3. ズナメンスク(カプースチン・ヤール)

 この町が閉鎖されている理由は単純である。アストラハン地方にあるロシアのロケットの発射及び開発拠点であるカプースチン・ヤール地域の主要な町であるからだ。

 ロケット発射場がつくられたのは1940年代後半で、1962年に小型探索衛星の打ち上げのための射場に転換されるまでは、ソ連の弾道ミサイルの発射実験場であった。

 閉鎖されていたことと軍事的な実験が行われていたことで、この地域はUFOが現れるとの噂が囁かれてきた。ズナメンスクに隣接するカプースチン・ヤールを、有名なニューメキシコ、ロズウェルで起きた物議を醸しだした事故になぞらえて、1950年代にこの町にもUFO墜落したと主張する者も出てきた。

 未確認ではあるが、アメリカとソ連の宇宙開発競争の初期に、ソ連がガガーリン以前に有人宇宙ロケットを飛ばそうとしていたという憶測がある。ズナメンスクはその秘密の発射の基地であったとされている。

 ソ連崩壊後、ここは一時的に閉鎖されたが、1999年にロシア軍がカプースチン・ヤールに再配備されたことから、再び稼働を始めた。

 

4. サロフ

 帝政ロシア時代、サロフはロシア正教の聖地として知られていた。というのも、サロフ川に隣接して古い修道院が建てられていたからである。そこで町の名にもなったのである。地元に伝わる話では、僧侶たちは地下都市を造って、そこに降りて孤独を求めていたと言う。
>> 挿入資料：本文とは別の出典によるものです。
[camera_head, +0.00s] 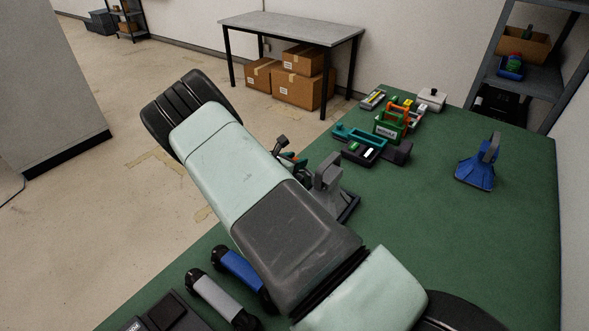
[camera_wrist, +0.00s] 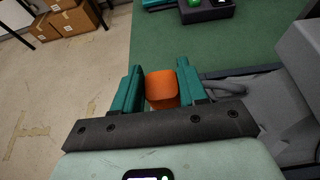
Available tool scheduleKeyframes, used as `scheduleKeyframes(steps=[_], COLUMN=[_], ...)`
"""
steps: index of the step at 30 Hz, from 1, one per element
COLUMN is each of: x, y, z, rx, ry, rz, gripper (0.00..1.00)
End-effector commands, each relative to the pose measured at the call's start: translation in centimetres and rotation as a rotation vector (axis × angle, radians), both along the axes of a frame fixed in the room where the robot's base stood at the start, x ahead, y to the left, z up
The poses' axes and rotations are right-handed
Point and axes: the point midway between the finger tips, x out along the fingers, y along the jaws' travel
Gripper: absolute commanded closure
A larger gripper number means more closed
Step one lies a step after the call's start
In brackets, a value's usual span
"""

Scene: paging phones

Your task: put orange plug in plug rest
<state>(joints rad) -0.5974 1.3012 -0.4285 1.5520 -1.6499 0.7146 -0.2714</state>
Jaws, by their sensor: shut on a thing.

 1917年のボリシェヴィキ革命の後、聖地は廃れた。数年のうちにこの場所はソ連でもっとも機密で戦略的に重要な場所となった。ソ連の原子物理学者イーゴル・クルチャトフが最初の原子爆弾、RDS-1または501号機器と呼ばれるものを開発したのはここだ。

 そのころ、サロフはすべての地図から消され、この秘密計画に参加しているものだけに与えられる特別な許可がないと、ここに入ったり出たりすることは出来なくなった。

 サロフは今でも閉鎖都市である。最初の核実験が行われたところを基礎に研究機関がつくられ今も稼働している。しかし、今では興味のあるものは外部のものであっても、時折実施される巡礼の旅の一環としてこの町の厳しい警護をくぐり抜けて「潜入」することが出来る。ただし、その際にはパスポート、携帯電話、カメラを事前に預けるように求められる。

 

5.セヴェロモルスク

 北極圏の北にあるこの都市は、ロシア海軍の北方艦隊の基地であり、北極地方のロシアの防衛の戦略的前哨基地であるとされている。

 ここの海軍基地はソ連初期の時代から置かれていたが、閉鎖都市という地位を与えられたのはソ連が崩壊した後の1996年である。

 有名な空母アドミラル・クズネツォフ2017年のシリア空爆に参加した際に出港したのはこのセヴェロモルスクであった。

 この町は、ロシア海軍の歴史に関する博物館である。気候は厳しく、湿度は高く、12月初めから1月中旬までは24時間真っ暗という環境であるが、外国人はこの閉鎖都市で極夜を楽しむことは許されていない。